There’s one huge thing that I think is missing from Super Mario Maker: the sense of a journey. You can share levels with other players, but those levels exist in isolation. Someone plays the level, and finishes it, and that’s it. You can’t create even a rudimentary world map to string, say, four or eight stages together, which I’d love to do. I want players to be able to design not just stages, but journeys for me to go on; the road to Bowser’s castle, the pleasant pathways and underground tunnels and flying fortresses that stand between me and King Koopa.

Playing Super Mario World makes me realize how different the elements are that can make for a good Super Mario Maker stage vs. a good Super Mario World stage. There are a lot of levels that work really well in Super Mario World but that would seem unremarkable standing on their own in Maker. 

In Super Mario World, stages exist in the context of a journey. How they affect the pacing of that journey matters.

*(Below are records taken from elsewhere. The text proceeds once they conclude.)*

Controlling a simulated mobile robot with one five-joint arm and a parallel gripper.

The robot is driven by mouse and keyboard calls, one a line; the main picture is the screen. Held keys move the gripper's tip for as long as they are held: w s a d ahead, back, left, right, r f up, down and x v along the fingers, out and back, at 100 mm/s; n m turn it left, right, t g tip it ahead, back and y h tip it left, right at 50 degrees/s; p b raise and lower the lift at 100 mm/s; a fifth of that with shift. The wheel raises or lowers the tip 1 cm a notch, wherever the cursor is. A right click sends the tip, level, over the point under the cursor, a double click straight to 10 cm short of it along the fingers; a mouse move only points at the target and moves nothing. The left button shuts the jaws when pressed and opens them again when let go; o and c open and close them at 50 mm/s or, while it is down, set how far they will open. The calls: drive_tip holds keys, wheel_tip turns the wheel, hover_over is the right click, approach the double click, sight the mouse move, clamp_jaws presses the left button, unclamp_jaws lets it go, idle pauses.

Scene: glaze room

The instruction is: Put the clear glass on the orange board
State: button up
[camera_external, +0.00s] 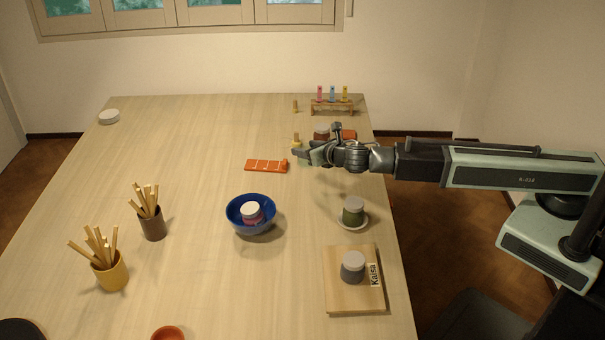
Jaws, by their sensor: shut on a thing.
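My gripper (304,151) reaches in from the right, above the far right part of the table. It is shut on a small pale, see-through thing, which looks like the clear glass (303,158); the fingers hide most of it. A flat orange strip with white marks (264,166) lies on the table just left of and below the gripper in the picture. Another orange flat patch (348,134) shows behind my arm, partly hidden, beside a brown-red jar (321,134). I cannot tell for certain which of the two is the orange board.
A rack with coloured tubes (332,106) stands at the back. A blue bowl (236,222) holds a lidded jar. A green jar on a saucer (361,222) and a wooden board (340,298) with a grey jar are nearer. Two stick-filled cups stand left. The left middle is clear.

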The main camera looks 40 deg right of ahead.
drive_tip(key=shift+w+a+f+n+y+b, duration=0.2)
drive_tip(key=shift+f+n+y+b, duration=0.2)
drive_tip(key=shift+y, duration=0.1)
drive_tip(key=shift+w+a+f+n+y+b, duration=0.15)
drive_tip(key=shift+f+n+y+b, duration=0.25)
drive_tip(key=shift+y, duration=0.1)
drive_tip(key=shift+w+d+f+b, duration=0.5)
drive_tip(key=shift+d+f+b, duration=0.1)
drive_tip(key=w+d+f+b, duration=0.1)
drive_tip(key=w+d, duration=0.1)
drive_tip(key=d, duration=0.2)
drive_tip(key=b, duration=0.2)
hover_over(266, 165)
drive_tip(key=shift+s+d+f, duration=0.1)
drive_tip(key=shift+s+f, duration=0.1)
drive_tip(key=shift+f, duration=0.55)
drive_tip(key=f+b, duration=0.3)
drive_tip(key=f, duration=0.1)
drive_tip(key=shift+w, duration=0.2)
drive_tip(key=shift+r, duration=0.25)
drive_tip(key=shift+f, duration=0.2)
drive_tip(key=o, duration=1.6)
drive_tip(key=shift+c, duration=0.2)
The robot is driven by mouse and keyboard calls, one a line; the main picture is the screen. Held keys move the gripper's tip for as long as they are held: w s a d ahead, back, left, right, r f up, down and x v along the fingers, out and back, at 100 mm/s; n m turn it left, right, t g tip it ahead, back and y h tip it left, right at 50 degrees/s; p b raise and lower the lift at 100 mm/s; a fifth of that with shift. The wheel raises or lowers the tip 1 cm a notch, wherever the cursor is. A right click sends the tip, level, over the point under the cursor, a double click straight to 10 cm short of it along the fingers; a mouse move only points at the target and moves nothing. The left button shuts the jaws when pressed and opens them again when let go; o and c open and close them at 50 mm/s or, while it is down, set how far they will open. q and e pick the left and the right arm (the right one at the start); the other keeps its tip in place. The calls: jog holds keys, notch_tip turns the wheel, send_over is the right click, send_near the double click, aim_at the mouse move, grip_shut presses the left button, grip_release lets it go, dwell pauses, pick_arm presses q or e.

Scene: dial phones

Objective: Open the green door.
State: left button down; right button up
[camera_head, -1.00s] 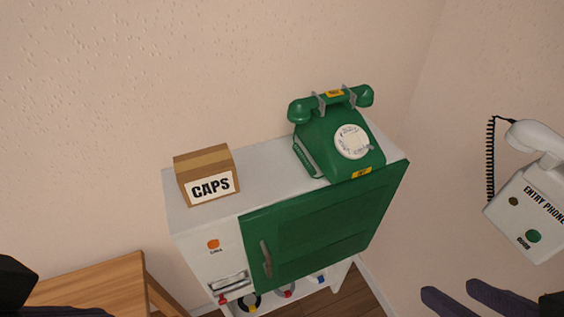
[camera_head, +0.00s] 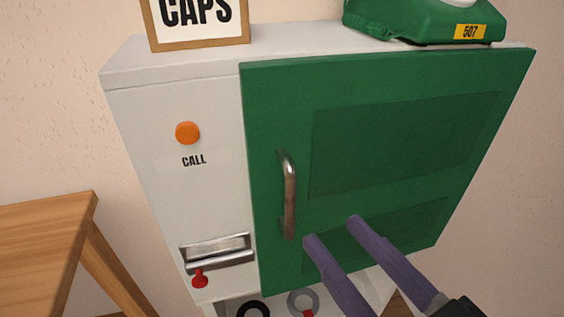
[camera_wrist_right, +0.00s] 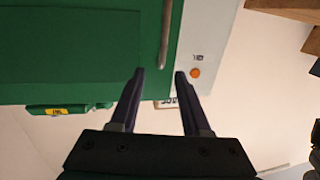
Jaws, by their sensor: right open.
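The green door (camera_head: 400,150) is shut on the front of the white cabinet (camera_head: 170,95). Its upright metal handle (camera_head: 289,195) is near the door's left edge. My right gripper (camera_head: 332,230) is open and empty, its two purple fingers to the lower right of the handle in the head view. In the right wrist view, the handle (camera_wrist_right: 166,35) shows with one end between the open fingertips (camera_wrist_right: 159,73). I cannot tell how far in front of the handle they are. My left gripper is not in view.
Left of the door are an orange call button (camera_head: 187,133), a metal slot (camera_head: 216,250) and a red lever (camera_head: 200,279). A wooden table (camera_head: 45,235) is at the left.

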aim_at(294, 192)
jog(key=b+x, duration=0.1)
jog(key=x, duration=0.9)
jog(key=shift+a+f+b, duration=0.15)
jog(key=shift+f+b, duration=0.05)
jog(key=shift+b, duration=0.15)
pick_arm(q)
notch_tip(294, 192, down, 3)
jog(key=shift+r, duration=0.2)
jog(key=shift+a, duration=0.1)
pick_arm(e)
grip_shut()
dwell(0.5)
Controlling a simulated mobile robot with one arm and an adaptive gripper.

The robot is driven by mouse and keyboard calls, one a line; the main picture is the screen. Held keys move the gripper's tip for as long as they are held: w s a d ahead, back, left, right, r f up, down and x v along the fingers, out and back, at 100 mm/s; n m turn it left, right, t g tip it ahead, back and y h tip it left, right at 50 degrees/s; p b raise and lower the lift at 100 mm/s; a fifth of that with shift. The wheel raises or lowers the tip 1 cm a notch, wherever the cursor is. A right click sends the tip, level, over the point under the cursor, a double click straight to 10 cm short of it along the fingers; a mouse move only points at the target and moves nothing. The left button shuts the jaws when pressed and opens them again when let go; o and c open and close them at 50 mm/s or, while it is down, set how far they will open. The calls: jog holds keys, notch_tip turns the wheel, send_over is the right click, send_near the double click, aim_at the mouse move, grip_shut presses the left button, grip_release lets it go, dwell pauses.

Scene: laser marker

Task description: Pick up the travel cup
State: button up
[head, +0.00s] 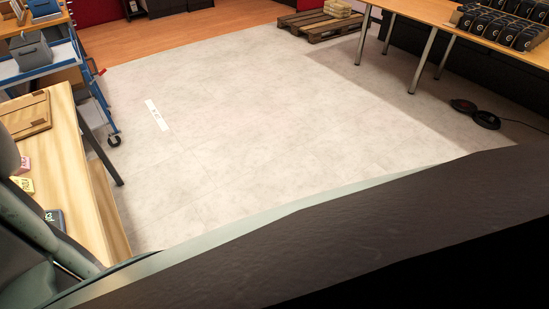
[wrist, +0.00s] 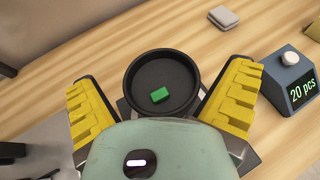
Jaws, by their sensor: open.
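In the wrist view, a round black open-topped vessel (wrist: 137,71) stands on a wooden table with a small green block (wrist: 160,95) inside it. It may be the travel cup; seen from above, its height and sides are hard to tell. My gripper (wrist: 165,80) is open, with its yellow ridged fingers apart on the left and right of the vessel. I cannot tell whether either finger touches it. In the head view, neither my gripper nor a cup can be made out.
A dark blue box marked "20 pcs" (wrist: 292,85) with a white knob stands close right of my gripper. A small grey block (wrist: 223,17) lies farther back. In the head view, a blue trolley (head: 45,68) stands beyond the wooden table (head: 75,165); the floor (head: 240,120) is mostly clear.

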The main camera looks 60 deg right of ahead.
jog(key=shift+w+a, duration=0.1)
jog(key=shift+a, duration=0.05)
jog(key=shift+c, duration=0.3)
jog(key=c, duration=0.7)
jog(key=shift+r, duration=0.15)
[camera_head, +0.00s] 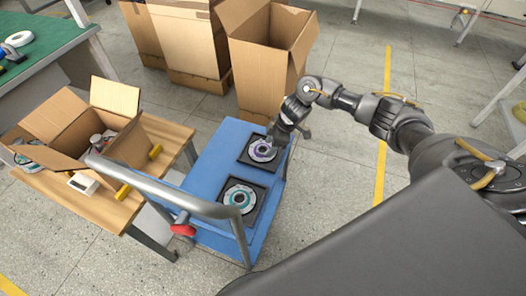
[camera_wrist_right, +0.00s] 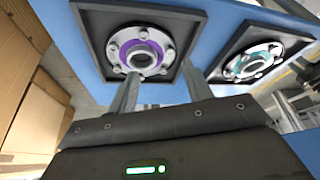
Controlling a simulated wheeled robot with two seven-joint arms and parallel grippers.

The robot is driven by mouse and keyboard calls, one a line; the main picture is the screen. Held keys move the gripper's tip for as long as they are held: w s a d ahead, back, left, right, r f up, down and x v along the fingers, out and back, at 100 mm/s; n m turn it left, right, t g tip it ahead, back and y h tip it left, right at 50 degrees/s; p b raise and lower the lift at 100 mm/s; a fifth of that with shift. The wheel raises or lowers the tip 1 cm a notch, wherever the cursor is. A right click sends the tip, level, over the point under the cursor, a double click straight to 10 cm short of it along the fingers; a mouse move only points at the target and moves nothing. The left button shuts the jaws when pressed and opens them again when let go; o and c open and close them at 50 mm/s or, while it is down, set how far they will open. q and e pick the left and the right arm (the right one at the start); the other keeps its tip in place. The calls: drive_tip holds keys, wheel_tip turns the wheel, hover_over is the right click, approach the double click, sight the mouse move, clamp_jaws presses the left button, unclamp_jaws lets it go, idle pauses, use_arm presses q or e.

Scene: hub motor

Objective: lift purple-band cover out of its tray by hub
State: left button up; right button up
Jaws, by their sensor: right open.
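The purple-band cover (camera_head: 262,150) sits in a black square tray (camera_head: 244,160) on the blue cart. It is a silver disc with a purple ring and a central hub, seen clearly in the right wrist view (camera_wrist_right: 140,52). My right gripper (camera_head: 274,139) is above the far-right side of this cover in the head view. In the right wrist view its two fingers (camera_wrist_right: 160,90) are apart, pointing toward the cover, with nothing between them. The fingertips look short of the hub; the exact gap is hard to tell. My left gripper is not in view.
A second cover with a teal band (camera_head: 240,196) lies in its own black tray nearer the cart handle (camera_head: 170,190). The blue cart (camera_head: 205,160) has bare surface left of the trays. A wooden table (camera_head: 100,205) with an open box stands left; cardboard boxes (camera_head: 262,75) stand behind.

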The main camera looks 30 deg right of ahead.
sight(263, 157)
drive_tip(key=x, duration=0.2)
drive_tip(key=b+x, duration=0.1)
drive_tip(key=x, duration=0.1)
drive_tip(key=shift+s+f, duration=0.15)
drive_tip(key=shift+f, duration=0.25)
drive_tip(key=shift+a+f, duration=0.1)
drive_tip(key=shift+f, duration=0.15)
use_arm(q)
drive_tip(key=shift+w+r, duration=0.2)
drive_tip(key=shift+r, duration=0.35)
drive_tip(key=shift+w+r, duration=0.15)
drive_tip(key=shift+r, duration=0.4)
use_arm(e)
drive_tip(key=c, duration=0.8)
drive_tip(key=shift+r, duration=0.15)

A new type of hazard, or a new type of terrain, or a new enemy, doesn’t have to call a lot of attention to itself to make it a pleasant variant from what you’ve seen before and to make the new stage actually feel new. And stages can have meaningful secrets stashed away, encouraging you to explore.

In Super Mario Maker, stages don’t exist in context, and because there’s no larger world to impact, there are no meaningful secrets, no hidden exits or switch palaces. To succeed and rise above the rest, these stages need to make a strong impression on you in and of themselves. And it’s not that there’s anything wrong with that. But I think it’s like the difference between what makes a great single and what makes a great album track. A single needs to stand out and stand alone. It needs to get stuck in your head. An album track can be a more subtle part of a journey, working because of where it fits in the overall landscape, what came before and what comes after. And singles are great, but I like to get lost in albums.